Compare:
http://www.pollingreport.com/vietnam.htmand
http://www.cbsnews.com/stories/2004/05/12/opinion/polls/main617087.shtmlThe Vietnam poll was taken in 2000.
29% now say that the Iraq war was "worth it"
Yet 49% still think that the Iraq war was the "right thing" to do. I would suggest that there is a serious disconnect between these two. As events continue to unfold, surely these two numbers must come closer together.
Compare this to the Vietnam polling numbers:
24% think we did the right thing getting involved in Vietnam, while 60% think we should have stayed out in Vietnam. Yet 37% still call the Vietnam war "a noble cause."
It seems that the disconnect between it being the something like "the right thing" and it being "worth it" is a bit harder. I would guess that it is probably a psychological thing - our troops, in combat, they must be doing the right thing.
But the 24% who think we did the right thing getting into Vietnam must represent some sort of bottom - those people who favor things like nuclear strikes on anyone who is a foreigner, and who think that bodycounts are really cool. When you compare the 24% who say that Vietnam was "worth it" to the 29% who say that Iraq was worth it, you have to conclude that pretty much the only people who still support the Iraq invasion - in retrospect - are those who will support absolutely anything that is a war, and results in death.
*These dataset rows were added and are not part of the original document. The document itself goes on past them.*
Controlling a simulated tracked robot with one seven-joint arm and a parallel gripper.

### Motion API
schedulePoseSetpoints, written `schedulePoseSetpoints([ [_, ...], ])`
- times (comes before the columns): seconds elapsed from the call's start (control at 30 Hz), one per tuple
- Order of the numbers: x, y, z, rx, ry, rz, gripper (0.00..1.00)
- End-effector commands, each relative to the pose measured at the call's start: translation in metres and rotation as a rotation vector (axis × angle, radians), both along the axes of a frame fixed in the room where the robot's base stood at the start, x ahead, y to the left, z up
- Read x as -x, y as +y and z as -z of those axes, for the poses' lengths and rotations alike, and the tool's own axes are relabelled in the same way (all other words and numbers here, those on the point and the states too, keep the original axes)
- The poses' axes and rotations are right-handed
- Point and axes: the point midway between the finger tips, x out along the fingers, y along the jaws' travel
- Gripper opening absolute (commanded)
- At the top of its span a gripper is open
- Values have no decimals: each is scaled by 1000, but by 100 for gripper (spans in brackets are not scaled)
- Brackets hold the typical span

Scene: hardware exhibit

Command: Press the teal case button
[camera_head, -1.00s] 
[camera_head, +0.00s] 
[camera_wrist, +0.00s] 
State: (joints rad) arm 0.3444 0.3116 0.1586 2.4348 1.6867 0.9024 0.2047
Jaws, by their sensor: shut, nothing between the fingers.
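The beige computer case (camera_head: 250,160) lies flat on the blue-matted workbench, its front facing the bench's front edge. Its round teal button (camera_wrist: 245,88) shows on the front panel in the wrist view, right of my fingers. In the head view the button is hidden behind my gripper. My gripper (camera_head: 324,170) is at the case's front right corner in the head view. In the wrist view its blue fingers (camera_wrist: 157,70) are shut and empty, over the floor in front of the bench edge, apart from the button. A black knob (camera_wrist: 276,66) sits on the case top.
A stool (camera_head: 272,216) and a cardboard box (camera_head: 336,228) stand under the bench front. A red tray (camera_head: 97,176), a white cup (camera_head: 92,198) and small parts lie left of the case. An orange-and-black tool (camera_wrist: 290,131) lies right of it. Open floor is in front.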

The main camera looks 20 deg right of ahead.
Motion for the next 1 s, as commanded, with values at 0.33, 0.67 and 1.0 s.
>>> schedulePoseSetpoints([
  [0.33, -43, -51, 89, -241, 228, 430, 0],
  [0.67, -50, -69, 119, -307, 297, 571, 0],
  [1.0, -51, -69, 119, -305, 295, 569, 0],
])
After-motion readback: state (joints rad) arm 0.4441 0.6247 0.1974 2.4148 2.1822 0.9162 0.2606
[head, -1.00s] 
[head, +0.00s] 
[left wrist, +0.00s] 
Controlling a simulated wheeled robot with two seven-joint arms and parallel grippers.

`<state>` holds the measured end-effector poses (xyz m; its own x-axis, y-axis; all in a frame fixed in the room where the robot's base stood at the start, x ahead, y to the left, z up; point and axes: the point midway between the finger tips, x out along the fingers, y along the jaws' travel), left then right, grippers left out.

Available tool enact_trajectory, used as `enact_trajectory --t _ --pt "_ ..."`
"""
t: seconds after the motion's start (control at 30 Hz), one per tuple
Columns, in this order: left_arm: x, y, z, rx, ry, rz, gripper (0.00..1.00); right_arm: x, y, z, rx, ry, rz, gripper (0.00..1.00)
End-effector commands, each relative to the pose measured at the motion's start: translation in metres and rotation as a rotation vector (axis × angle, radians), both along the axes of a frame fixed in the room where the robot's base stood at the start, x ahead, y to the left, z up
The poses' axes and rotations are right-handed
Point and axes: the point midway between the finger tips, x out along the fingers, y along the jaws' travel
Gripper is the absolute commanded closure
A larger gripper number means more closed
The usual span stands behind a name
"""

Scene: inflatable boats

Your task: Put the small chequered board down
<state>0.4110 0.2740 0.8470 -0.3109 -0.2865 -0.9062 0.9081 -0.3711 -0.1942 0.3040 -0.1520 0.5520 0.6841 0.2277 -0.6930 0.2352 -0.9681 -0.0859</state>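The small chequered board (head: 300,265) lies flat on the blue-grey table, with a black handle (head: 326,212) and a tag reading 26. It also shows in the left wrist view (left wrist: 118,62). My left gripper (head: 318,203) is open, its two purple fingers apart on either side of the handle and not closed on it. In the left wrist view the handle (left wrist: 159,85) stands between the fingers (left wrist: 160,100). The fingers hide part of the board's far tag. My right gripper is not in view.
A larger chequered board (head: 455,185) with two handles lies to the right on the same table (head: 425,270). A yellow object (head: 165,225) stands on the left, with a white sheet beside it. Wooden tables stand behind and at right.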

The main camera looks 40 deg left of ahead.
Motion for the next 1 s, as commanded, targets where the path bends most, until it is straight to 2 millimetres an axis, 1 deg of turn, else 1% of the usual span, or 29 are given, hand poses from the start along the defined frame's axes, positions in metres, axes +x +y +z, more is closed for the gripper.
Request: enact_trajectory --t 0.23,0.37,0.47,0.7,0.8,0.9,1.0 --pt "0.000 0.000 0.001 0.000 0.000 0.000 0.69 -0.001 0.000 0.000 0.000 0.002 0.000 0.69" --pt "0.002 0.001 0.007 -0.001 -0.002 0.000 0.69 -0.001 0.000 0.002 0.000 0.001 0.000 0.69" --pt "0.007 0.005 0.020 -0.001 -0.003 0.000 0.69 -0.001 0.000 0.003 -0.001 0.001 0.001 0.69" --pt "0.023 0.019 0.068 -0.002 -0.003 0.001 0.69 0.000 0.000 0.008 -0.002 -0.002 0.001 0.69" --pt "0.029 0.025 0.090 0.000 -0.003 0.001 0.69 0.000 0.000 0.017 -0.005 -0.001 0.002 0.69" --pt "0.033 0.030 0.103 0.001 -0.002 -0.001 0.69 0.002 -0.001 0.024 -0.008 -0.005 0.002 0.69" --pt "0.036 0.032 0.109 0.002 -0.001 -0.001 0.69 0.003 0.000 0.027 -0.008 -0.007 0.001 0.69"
The difference in the 49% who say Iraq was "the right thing" and the 37% who call the Vietnam war is probably a mixture of two elements. 1) We still have soldiers in combat in Vietnam, and 2) the wording - calling war a "noble cause" is stronger than saying that it's "the right thing." So it is possible that the "right thing" number may not go down much - it actually went up 2 points since last week. That is because it is pretty close to rock bottom of what you are possibly going to get for that answer while we have soldiers in combat.